WORK TO COMPLETE:
Output only the count of lines that contain "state".

SUPPLIED INFORMATION:
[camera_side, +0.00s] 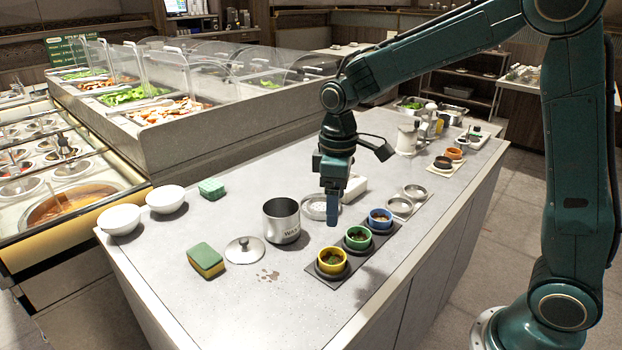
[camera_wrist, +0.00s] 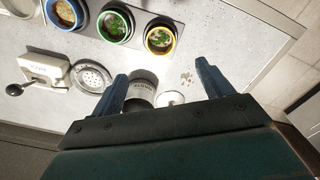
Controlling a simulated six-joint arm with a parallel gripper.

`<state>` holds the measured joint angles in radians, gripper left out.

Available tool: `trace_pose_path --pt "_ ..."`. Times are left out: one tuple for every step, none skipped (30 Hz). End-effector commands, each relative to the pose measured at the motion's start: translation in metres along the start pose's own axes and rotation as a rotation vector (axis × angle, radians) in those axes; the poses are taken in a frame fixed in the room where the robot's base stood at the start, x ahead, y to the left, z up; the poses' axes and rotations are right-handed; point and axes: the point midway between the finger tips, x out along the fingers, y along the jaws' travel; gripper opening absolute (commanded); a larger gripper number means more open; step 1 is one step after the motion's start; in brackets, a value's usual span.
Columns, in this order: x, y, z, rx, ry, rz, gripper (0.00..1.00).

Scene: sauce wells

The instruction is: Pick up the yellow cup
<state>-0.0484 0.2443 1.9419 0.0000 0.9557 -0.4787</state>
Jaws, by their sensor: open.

COMPLETE ANSWER:
2